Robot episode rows
───

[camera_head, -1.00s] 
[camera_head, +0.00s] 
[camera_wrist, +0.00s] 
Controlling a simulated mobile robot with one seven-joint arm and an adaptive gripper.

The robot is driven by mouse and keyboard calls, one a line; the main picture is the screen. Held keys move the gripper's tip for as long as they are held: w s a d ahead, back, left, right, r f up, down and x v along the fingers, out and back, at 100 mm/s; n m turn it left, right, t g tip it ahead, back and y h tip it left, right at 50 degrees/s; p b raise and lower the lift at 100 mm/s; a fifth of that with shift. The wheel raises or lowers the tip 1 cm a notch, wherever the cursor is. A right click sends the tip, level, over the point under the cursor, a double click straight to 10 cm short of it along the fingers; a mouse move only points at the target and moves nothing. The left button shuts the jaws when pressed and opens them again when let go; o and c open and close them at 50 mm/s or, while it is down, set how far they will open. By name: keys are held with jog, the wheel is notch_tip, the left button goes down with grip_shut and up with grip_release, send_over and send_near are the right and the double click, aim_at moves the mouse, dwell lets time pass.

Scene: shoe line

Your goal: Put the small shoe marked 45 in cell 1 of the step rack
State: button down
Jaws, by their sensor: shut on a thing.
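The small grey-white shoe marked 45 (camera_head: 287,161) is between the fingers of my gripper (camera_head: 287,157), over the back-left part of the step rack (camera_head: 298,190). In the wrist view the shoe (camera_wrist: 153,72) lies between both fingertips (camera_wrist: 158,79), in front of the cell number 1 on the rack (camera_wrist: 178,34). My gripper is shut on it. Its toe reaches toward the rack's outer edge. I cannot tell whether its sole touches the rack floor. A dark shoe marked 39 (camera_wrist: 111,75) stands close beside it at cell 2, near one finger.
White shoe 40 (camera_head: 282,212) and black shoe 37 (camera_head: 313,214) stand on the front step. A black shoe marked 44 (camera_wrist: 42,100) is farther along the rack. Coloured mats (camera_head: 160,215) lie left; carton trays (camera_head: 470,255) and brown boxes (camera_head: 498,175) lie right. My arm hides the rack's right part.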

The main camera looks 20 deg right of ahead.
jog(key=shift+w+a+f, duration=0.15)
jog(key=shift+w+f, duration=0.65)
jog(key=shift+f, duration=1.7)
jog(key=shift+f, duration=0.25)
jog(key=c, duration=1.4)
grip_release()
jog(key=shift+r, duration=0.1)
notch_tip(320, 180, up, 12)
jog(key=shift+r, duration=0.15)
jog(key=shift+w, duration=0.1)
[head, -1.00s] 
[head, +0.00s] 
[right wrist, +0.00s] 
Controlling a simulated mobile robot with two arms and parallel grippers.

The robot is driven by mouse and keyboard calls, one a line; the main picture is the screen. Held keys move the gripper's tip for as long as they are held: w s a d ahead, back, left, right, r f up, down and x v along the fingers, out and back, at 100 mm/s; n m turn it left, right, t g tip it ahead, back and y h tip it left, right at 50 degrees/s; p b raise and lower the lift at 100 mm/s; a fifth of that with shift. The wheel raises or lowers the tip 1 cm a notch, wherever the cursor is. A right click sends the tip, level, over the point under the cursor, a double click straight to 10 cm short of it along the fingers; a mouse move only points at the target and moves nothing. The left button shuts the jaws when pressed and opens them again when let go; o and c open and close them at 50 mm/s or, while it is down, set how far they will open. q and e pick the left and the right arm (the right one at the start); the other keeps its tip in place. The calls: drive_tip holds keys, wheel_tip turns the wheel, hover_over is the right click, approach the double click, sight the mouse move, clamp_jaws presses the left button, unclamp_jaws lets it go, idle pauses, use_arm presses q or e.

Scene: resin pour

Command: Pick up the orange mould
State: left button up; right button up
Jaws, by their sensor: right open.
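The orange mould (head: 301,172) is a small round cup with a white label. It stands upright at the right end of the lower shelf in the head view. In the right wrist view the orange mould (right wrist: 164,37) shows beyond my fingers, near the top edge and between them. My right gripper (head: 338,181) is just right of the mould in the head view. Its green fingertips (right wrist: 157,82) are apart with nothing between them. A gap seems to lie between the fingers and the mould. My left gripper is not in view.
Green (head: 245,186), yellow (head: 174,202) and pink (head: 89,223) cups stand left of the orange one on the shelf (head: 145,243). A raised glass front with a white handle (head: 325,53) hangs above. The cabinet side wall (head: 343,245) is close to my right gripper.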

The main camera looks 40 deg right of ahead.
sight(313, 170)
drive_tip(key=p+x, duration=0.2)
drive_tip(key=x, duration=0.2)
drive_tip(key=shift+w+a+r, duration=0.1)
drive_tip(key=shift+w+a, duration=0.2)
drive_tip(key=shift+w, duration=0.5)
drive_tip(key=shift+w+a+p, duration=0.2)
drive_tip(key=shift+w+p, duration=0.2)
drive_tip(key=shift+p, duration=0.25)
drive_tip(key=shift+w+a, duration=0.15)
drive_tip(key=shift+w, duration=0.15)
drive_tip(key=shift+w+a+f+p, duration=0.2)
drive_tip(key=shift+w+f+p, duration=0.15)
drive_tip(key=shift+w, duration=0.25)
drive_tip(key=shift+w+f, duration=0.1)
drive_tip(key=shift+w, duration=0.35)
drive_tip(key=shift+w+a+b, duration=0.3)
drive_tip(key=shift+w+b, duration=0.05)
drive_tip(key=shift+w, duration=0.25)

───

Every line of the material must be returned exactly as it appears.

[camera_head, -1.00s] 
[camera_head, +0.00s] 
[camera_wrist, +0.00s] 
Controlling a simulated mobile robot with one seven-joint arm and an adaptive gripper.

The robot is driven by mouse and keyboard calls, one a line; the main picture is the screen. Held keys move the gripper's tip for as long as they are held: w s a d ahead, back, left, right, r f up, down and x v along the fingers, out and back, at 100 mm/s; n m turn it left, right, t g tip it ahead, back and y h tip it left, right at 50 degrees/s; p b raise and lower the lift at 100 mm/s; a fifth of that with shift. The wheel raises or lowers the tip 1 cm a notch, wherever the cursor is. A right click sends the tip, level, over the point under the cursor, a double click straight to 10 cm short of it along the fingers; a mouse move only points at the target and moves nothing. The left button shuts the jaws when pressed and opens them again when let go; o and c open and close them at 50 mm/s or, while it is down, set how far they will open. By name: keys are held with jog, the wheel is notch_tip, the left button goes down with grip_shut and up with grip_release, send_over and send_near are the right and the double click, aim_at moves the mouse, dwell lets time pass.

Scene: shoe line

Your goal: Put the small shoe marked 45 in cell 1 of the step rack
State: button down
Jaws, by their sensor: shut on a thing.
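The small grey-white shoe marked 45 (camera_head: 287,161) is between the fingers of my gripper (camera_head: 287,157), over the back-left part of the step rack (camera_head: 298,190). In the wrist view the shoe (camera_wrist: 153,72) lies between both fingertips (camera_wrist: 158,79), in front of the cell number 1 on the rack (camera_wrist: 178,34). My gripper is shut on it. Its toe reaches toward the rack's outer edge. I cannot tell whether its sole touches the rack floor. A dark shoe marked 39 (camera_wrist: 111,75) stands close beside it at cell 2, near one finger.
White shoe 40 (camera_head: 282,212) and black shoe 37 (camera_head: 313,214) stand on the front step. A black shoe marked 44 (camera_wrist: 42,100) is farther along the rack. Coloured mats (camera_head: 160,215) lie left; carton trays (camera_head: 470,255) and brown boxes (camera_head: 498,175) lie right. My arm hides the rack's right part.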

The main camera looks 20 deg right of ahead.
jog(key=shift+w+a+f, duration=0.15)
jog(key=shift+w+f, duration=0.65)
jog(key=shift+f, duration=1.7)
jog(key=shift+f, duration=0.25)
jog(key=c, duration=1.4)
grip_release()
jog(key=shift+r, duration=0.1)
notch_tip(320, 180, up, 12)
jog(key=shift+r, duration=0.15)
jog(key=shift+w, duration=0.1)
[head, -1.00s] 
[head, +0.00s] 
[right wrist, +0.00s] 
Controlling a simulated mobile robot with two arms and parallel grippers.

The robot is driven by mouse and keyboard calls, one a line; the main picture is the screen. Held keys move the gripper's tip for as long as they are held: w s a d ahead, back, left, right, r f up, down and x v along the fingers, out and back, at 100 mm/s; n m turn it left, right, t g tip it ahead, back and y h tip it left, right at 50 degrees/s; p b raise and lower the lift at 100 mm/s; a fifth of that with shift. The wheel raises or lowers the tip 1 cm a notch, wherever the cursor is. A right click sends the tip, level, over the point under the cursor, a double click straight to 10 cm short of it along the fingers; a mouse move only points at the target and moves nothing. The left button shuts the jaws when pressed and opens them again when let go; o and c open and close them at 50 mm/s or, while it is down, set how far they will open. q and e pick the left and the right arm (the right one at the start); the other keeps its tip in place. The calls: drive_tip holds keys, wheel_tip turns the wheel, hover_over is the right click, approach the double click, sight the mouse move, clamp_jaws presses the left button, unclamp_jaws lets it go, idle pauses, use_arm presses q or e.

Scene: resin pour

Command: Pick up the orange mould
State: left button up; right button up
Jaws, by their sensor: right open.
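The orange mould (head: 301,172) is a small round cup with a white label. It stands upright at the right end of the lower shelf in the head view. In the right wrist view the orange mould (right wrist: 164,37) shows beyond my fingers, near the top edge and between them. My right gripper (head: 338,181) is just right of the mould in the head view. Its green fingertips (right wrist: 157,82) are apart with nothing between them. A gap seems to lie between the fingers and the mould. My left gripper is not in view.
Green (head: 245,186), yellow (head: 174,202) and pink (head: 89,223) cups stand left of the orange one on the shelf (head: 145,243). A raised glass front with a white handle (head: 325,53) hangs above. The cabinet side wall (head: 343,245) is close to my right gripper.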

The main camera looks 40 deg right of ahead.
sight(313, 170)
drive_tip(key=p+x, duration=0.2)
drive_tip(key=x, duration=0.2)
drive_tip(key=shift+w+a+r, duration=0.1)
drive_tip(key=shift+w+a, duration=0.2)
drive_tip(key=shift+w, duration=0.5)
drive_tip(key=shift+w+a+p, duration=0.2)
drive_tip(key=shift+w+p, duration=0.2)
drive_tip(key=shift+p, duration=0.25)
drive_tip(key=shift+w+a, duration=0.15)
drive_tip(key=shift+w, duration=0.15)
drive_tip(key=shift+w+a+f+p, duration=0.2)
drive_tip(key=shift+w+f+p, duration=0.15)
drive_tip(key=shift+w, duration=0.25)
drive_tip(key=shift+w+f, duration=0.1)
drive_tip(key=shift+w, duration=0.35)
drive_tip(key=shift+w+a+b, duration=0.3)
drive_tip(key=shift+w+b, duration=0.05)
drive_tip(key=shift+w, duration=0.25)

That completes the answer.